Copy whichever lines contain the string "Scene".

## DATA
|---|
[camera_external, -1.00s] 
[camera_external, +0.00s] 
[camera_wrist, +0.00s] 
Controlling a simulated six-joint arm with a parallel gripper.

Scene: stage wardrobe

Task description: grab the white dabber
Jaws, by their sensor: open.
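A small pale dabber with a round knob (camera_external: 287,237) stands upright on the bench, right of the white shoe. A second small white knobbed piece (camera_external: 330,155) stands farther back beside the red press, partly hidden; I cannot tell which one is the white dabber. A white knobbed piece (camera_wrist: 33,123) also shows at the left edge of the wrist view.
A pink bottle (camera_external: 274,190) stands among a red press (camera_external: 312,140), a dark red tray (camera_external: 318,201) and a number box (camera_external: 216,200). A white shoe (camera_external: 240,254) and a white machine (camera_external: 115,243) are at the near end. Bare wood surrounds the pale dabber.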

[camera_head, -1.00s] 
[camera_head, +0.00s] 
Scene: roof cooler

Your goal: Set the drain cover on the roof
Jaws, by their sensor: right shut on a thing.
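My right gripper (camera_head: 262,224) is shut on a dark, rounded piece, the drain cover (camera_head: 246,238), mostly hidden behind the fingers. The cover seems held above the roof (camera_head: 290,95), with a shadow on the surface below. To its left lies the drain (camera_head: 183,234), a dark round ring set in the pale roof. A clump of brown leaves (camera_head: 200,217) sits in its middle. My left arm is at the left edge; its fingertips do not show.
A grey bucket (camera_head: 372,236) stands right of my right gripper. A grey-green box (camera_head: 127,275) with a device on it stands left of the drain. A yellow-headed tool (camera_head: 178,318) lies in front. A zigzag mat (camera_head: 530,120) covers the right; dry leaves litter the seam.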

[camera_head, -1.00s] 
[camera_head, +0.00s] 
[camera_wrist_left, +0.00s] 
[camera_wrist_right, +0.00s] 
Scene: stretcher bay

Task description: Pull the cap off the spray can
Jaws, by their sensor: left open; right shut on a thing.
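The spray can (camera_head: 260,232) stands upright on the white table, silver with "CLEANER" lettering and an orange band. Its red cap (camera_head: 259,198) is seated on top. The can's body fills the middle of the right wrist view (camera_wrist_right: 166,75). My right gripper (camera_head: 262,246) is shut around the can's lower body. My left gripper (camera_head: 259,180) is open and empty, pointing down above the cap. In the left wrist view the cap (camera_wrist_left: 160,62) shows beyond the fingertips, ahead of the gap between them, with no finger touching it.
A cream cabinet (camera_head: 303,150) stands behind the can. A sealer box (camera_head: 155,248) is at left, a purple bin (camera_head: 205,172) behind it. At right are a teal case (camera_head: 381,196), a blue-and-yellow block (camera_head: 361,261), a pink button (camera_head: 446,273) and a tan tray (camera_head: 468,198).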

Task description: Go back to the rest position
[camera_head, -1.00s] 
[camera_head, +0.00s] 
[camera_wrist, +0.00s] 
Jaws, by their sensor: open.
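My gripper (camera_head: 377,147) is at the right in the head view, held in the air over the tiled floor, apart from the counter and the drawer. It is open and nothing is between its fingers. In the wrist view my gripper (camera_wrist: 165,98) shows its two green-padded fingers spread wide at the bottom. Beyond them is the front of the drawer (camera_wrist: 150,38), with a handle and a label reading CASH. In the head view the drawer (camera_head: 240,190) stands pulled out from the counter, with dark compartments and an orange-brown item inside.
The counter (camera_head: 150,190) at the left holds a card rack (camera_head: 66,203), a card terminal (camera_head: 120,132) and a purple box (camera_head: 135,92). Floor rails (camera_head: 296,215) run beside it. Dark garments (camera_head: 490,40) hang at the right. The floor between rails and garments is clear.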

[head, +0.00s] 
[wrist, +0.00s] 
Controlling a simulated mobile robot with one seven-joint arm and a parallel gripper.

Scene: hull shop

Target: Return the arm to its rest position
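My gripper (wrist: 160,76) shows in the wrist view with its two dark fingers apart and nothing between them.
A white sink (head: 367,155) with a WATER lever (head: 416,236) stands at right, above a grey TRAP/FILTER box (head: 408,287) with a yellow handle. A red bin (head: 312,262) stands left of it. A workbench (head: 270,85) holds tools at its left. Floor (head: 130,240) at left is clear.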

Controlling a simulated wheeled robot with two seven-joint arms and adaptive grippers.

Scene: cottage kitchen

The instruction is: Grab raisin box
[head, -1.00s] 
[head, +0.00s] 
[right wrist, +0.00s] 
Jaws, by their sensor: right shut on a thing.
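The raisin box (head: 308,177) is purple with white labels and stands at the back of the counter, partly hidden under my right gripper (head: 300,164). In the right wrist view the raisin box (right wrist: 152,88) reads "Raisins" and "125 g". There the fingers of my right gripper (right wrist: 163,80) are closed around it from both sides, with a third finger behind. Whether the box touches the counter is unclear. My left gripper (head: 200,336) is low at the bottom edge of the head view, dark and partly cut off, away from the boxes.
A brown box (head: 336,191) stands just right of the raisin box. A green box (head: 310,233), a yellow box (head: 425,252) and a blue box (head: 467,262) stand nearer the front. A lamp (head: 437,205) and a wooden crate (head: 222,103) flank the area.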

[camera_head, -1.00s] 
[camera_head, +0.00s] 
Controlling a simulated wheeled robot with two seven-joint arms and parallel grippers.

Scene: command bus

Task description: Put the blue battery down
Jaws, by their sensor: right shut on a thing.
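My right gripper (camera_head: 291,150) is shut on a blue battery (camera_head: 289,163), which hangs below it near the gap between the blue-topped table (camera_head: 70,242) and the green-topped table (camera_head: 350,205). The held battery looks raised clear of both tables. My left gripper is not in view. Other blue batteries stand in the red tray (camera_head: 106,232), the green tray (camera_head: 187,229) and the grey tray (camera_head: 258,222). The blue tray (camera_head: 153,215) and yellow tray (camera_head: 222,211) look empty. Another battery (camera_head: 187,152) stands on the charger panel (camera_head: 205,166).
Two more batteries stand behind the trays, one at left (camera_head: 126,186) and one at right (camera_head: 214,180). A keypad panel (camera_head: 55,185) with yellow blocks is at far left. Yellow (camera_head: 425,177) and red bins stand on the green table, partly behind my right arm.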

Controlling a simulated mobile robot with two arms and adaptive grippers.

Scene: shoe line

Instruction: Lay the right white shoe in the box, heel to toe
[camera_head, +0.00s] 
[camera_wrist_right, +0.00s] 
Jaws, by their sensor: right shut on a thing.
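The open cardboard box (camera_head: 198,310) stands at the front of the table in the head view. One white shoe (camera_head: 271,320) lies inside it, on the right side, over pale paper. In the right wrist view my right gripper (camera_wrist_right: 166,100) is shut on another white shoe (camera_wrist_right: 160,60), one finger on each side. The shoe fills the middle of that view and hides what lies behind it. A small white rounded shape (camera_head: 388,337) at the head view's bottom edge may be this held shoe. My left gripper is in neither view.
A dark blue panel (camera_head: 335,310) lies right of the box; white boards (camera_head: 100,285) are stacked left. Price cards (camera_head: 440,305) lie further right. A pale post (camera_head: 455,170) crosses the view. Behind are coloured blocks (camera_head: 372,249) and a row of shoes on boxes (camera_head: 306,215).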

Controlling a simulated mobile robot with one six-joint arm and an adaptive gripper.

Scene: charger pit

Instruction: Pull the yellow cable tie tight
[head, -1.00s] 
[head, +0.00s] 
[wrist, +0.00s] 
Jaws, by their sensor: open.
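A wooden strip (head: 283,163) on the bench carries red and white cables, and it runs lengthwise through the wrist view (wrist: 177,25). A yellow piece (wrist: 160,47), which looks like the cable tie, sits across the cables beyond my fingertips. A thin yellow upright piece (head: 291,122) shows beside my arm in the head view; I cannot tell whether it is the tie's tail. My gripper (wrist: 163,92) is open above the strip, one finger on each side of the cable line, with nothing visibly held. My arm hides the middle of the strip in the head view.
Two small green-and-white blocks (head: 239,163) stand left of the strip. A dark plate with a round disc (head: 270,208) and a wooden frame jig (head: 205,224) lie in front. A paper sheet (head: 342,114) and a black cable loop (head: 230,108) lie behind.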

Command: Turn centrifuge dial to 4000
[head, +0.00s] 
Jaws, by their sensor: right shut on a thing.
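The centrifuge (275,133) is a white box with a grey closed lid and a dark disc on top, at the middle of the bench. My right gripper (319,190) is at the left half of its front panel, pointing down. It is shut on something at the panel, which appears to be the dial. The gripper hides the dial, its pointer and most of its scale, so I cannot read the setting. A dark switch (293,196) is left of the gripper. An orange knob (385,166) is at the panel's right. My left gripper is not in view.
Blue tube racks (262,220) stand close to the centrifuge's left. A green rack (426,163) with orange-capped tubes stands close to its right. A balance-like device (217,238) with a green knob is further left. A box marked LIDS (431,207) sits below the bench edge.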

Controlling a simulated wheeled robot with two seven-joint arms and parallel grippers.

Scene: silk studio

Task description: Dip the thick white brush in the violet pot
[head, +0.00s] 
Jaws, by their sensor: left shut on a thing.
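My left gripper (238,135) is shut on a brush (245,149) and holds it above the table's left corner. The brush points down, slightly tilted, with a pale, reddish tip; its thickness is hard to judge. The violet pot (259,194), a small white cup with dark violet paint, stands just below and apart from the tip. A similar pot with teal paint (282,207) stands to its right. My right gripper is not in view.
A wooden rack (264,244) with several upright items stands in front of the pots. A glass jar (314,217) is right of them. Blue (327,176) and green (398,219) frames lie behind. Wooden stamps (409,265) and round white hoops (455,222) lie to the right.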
|---|
## THE ANSWER
Scene: stage wardrobe
Scene: roof cooler
Scene: stretcher bay
Scene: hull shop
Scene: cottage kitchen
Scene: command bus
Scene: shoe line
Scene: charger pit
Scene: silk studio

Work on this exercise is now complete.